The reasons I’m picking Usyk – and I am, despite the wildcards stacked against him – are essentially twofold. The first is Usyk’s 2016 performance against Krzysztof Glowacki.  Glowacki, one of boxing’s premier thugs if not quite in possession of the depth of skill Gassiev commands, was placed easily and almost entirely under control by Usyk as early as the fourth round. Footwork to be found nowhere else above 168lbs was fueled, in this contest, with the stamina to control the real-estate for twelve rounds.  The Pole did not win a single round after that fourth.

Of course, Glowacki is not as adept as Gassiev, but there is more.

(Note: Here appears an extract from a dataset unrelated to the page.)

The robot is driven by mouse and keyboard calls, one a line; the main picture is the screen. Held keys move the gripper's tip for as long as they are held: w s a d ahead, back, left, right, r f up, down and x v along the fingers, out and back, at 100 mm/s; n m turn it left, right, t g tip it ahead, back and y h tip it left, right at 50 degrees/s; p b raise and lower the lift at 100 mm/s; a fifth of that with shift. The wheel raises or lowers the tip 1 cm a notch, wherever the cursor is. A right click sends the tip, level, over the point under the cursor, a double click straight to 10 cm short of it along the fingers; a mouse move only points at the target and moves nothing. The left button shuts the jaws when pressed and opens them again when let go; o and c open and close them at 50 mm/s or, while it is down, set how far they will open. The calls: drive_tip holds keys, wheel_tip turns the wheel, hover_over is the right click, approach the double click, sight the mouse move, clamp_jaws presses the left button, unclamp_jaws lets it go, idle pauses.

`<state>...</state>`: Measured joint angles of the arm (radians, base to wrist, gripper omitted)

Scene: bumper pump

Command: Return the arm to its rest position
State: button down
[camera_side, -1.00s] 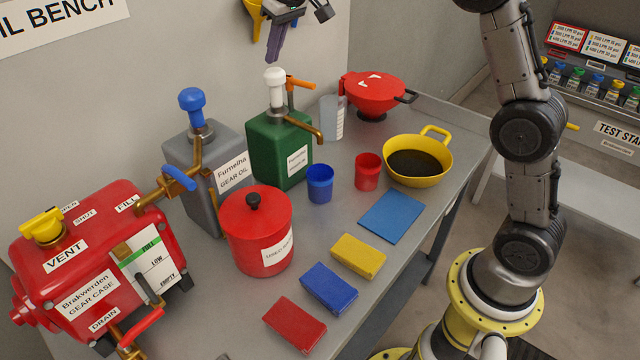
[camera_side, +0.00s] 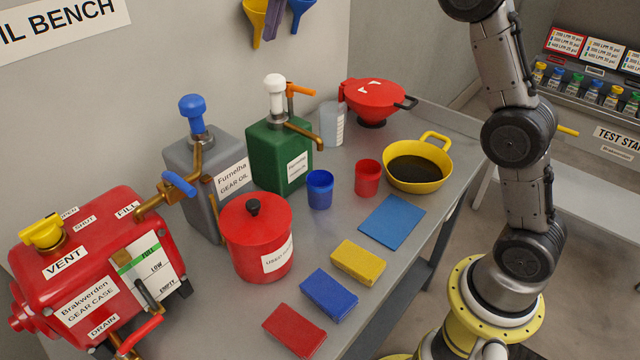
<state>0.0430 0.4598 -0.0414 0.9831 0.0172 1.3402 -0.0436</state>
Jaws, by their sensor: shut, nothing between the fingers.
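My arm (camera_side: 518,138) rises from its yellow-ringed base at the right, beside the bench. Its upper links run out of the top of the picture. My gripper is out of view, so its fingers are hidden from me. The arm touches nothing on the bench that I can see.
The grey bench (camera_side: 225,318) holds a red gear case (camera_side: 95,270), grey (camera_side: 205,165) and green (camera_side: 280,155) pump cans, a red lidded pot (camera_side: 256,235), blue (camera_side: 320,190) and red (camera_side: 368,177) cups, and a yellow pan (camera_side: 418,168). Coloured blocks lie in front. Funnels (camera_side: 255,20) hang on the wall.

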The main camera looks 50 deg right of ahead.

A few short weeks after Usyk crushed Glowacki, Gassiev defeated the veteran Denis Lebedev. The fight was so desperately close that Lebedev managed the short end of a split. Lebedev surprised by box-moving his way through stretches of the contest when he realized what it was Gassiev brought for power punches. I thought Gassiev was good for his win despite the impressive tactical flexibility shown by his opponent and covering that fight for this website wrote that “Gassiev is robotic in the sense that he is unaffected by what happens to him in the ring; he applies himself in the same method regardless. Adaptability may be key to beating Usyk and Gassiev hasn’t shown…such adaptability.”

Gassiev struggled to pin down an old puncher like Lebedev when Lebedev decided to go on the move. Gassiev’s virtual threat was such that Lebedev was outpointed as he spent more time trying to avoid the brutal punishment Gassiev delivers than he did landing shots, but when he rushed his opponent in the twelfth, he did enough to win that round.

The point is that Usyk has the stamina to take as many steps as Gassiev forces upon him, the fluidity and mobility to avoid the worst of what his opponent drops in return, and the speed of hand and thought to land (when Lebedev just had to run). It is starting to feel, to me, like a fight that will be decided by the traditional advantages a boxer holds over a slugger; this is intriguing because Gassiev is so much more than that.

So anything could happen.  And it’s nothing you want to miss.